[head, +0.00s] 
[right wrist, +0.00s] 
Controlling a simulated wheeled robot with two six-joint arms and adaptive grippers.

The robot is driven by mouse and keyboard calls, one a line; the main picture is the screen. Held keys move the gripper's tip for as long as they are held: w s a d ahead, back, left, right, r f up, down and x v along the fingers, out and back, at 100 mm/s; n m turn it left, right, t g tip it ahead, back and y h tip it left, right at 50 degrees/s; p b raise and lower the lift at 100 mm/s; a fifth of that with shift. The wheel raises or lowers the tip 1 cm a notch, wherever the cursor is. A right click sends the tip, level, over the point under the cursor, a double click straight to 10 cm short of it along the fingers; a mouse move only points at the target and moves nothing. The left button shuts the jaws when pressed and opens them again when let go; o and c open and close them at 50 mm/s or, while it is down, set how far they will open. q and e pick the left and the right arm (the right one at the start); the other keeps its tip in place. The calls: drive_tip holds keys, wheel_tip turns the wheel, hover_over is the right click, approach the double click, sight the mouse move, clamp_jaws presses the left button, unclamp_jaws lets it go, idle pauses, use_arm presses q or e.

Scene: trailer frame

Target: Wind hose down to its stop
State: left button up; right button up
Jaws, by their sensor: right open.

::::

→ **What is asked**: Take the line in which "Target: Wind hose down to its stop" occurs and each subsequent line through the end; give these lines again without alteration.

→ **Finished exercise**:
Target: Wind hose down to its stop
State: left button up; right button up
Jaws, by their sensor: right open.

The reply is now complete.